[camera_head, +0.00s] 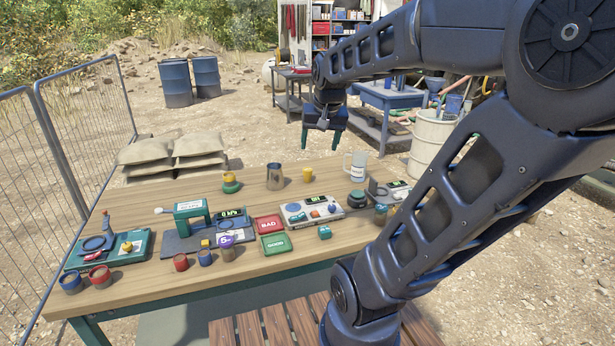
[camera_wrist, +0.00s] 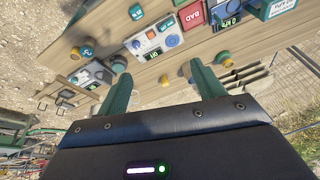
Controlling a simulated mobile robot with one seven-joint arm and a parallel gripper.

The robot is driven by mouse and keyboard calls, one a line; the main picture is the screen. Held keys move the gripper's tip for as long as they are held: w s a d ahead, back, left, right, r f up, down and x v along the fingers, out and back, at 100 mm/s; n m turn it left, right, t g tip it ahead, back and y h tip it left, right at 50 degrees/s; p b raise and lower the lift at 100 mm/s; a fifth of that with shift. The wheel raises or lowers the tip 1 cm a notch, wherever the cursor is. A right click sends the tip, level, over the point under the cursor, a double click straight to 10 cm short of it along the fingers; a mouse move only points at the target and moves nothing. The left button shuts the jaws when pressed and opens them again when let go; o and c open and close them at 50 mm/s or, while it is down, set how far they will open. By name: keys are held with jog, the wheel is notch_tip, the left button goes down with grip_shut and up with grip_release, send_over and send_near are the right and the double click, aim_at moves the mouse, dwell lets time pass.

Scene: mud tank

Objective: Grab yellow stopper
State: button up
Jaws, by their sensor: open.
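A small yellow stopper (camera_head: 307,174) stands on the wooden table (camera_head: 150,200) near its back edge, just right of a metal cup (camera_head: 275,177). In the wrist view the small yellow stopper (camera_wrist: 164,79) shows between my two green fingers, farther off than their tips. My gripper (camera_head: 323,138) is open and empty, pointing down, above and behind the stopper in the head view. Its fingers (camera_wrist: 160,78) are spread wide in the wrist view. Nothing touches the stopper.
A green-and-yellow piece (camera_head: 231,183) stands left of the cup, and a clear mug (camera_head: 356,166) stands to the right. Nearer are a grey instrument box (camera_head: 297,218), a red BAD tile (camera_head: 268,225) and a green GOOD tile (camera_head: 276,243). My arm covers the table's right side.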

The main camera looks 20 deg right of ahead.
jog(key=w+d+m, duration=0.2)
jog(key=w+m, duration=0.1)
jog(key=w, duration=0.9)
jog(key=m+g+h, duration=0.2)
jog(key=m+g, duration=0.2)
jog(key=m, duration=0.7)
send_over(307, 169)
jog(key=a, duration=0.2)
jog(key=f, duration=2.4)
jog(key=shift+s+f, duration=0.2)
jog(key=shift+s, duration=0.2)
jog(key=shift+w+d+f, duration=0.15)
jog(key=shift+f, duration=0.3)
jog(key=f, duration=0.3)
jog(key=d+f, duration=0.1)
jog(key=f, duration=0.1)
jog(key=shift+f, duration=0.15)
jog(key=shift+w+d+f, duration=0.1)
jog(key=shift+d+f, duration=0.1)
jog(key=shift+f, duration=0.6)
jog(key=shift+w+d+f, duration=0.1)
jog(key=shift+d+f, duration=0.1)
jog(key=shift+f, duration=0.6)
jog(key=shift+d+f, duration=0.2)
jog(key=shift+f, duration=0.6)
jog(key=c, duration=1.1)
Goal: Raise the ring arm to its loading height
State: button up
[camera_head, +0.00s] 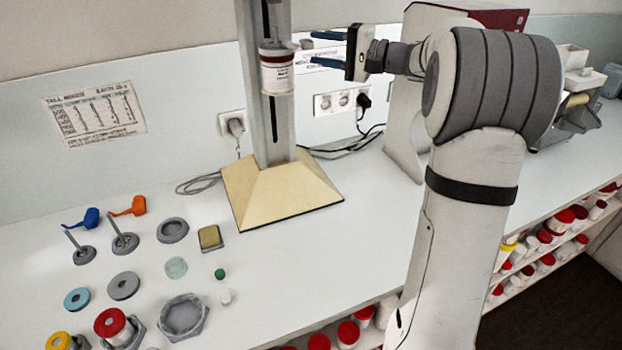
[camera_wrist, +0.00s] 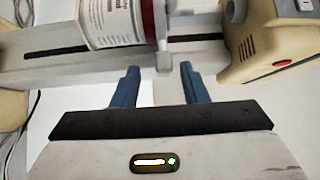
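The mill stand has a tall grey column (camera_head: 266,130) on a cream base (camera_head: 280,190). A white labelled jar (camera_head: 277,78) with a dark red band at its top sits against the column at upper height; it also shows in the wrist view (camera_wrist: 112,20). I cannot clearly tell the ring arm apart from the jar. A small grey knob (camera_head: 306,44) sticks out at the band's right; it shows in the wrist view (camera_wrist: 163,60). My gripper (camera_head: 313,48) points left at the knob, its blue fingers apart. In the wrist view (camera_wrist: 159,68) the knob lies just ahead, between the fingertip lines.
A beige housing (camera_wrist: 270,40) is on the column at the right of the wrist view. Loose rings, tools and jars, such as a hexagonal grey part (camera_head: 184,316), lie on the bench at left. A white and red machine (camera_head: 405,130) stands behind my arm. A cable crosses the bench behind the base.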

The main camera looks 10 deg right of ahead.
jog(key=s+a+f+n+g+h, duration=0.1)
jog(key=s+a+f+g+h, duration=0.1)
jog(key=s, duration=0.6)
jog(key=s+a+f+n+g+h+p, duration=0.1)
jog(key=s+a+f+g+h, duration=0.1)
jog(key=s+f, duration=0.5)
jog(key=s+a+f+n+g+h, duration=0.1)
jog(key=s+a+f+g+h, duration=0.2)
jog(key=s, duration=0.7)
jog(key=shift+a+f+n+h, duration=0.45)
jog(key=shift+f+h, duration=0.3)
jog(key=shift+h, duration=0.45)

• • • • • • •

## Task to complete
Copy everything in the records above except the pictures, exactly as written.

## Correct result
[camera_head, +0.00s] 
[camera_wrist, +0.00s] 
Controlling a simulated mobile robot with one seven-joint arm and a parallel gripper.

The robot is driven by mouse and keyboard calls, one a line; the main picture is the screen. Held keys move the gripper's tip for as long as they are held: w s a d ahead, back, left, right, r f up, down and x v along the fingers, out and back, at 100 mm/s; n m turn it left, right, t g tip it ahead, back and y h tip it left, right at 50 degrees/s; p b raise and lower the lift at 100 mm/s; a fifth of that with shift. The wheel raises or lowers the tip 1 cm a notch, wherever the cursor is. A right click sends the tip, level, over the point under the cursor, a double click straight to 10 cm short of it along the fingers; a mouse move only points at the target and moves nothing. The left button shuts the jaws when pressed and opens them again when let go; o and c open and close them at 50 mm/s or, while it is down, set how far they will open. By name: keys are held with jog, the wheel is notch_tip, the left button goes down with grip_shut and up with grip_release, send_over and send_near are the right and the double click, aim_at moves the mouse, dwell lets time pass.

Scene: mud tank

Objective: Grab yellow stopper
State: button up
Jaws, by their sensor: open.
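A small yellow stopper (camera_head: 307,174) stands on the wooden table (camera_head: 150,200) near its back edge, just right of a metal cup (camera_head: 275,177). In the wrist view the small yellow stopper (camera_wrist: 164,79) shows between my two green fingers, farther off than their tips. My gripper (camera_head: 323,138) is open and empty, pointing down, above and behind the stopper in the head view. Its fingers (camera_wrist: 160,78) are spread wide in the wrist view. Nothing touches the stopper.
A green-and-yellow piece (camera_head: 231,183) stands left of the cup, and a clear mug (camera_head: 356,166) stands to the right. Nearer are a grey instrument box (camera_head: 297,218), a red BAD tile (camera_head: 268,225) and a green GOOD tile (camera_head: 276,243). My arm covers the table's right side.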

The main camera looks 20 deg right of ahead.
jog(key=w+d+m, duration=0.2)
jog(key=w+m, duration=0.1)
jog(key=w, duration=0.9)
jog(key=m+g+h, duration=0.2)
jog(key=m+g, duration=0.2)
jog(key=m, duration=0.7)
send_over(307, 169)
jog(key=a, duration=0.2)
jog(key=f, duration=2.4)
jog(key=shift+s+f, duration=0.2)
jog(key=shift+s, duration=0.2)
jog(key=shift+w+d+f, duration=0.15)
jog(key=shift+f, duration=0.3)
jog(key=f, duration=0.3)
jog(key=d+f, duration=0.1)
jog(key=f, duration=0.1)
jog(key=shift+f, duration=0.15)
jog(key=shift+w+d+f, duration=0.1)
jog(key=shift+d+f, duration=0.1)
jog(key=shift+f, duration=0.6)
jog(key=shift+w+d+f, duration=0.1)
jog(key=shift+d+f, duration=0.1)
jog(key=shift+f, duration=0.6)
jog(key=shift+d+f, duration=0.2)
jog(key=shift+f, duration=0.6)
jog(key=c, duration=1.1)
Goal: Raise the ring arm to its loading height
State: button up
[camera_head, +0.00s] 
[camera_wrist, +0.00s] 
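The mill stand has a tall grey column (camera_head: 266,130) on a cream base (camera_head: 280,190). A white labelled jar (camera_head: 277,78) with a dark red band at its top sits against the column at upper height; it also shows in the wrist view (camera_wrist: 112,20). I cannot clearly tell the ring arm apart from the jar. A small grey knob (camera_head: 306,44) sticks out at the band's right; it shows in the wrist view (camera_wrist: 163,60). My gripper (camera_head: 313,48) points left at the knob, its blue fingers apart. In the wrist view (camera_wrist: 159,68) the knob lies just ahead, between the fingertip lines.
A beige housing (camera_wrist: 270,40) is on the column at the right of the wrist view. Loose rings, tools and jars, such as a hexagonal grey part (camera_head: 184,316), lie on the bench at left. A white and red machine (camera_head: 405,130) stands behind my arm. A cable crosses the bench behind the base.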

The main camera looks 10 deg right of ahead.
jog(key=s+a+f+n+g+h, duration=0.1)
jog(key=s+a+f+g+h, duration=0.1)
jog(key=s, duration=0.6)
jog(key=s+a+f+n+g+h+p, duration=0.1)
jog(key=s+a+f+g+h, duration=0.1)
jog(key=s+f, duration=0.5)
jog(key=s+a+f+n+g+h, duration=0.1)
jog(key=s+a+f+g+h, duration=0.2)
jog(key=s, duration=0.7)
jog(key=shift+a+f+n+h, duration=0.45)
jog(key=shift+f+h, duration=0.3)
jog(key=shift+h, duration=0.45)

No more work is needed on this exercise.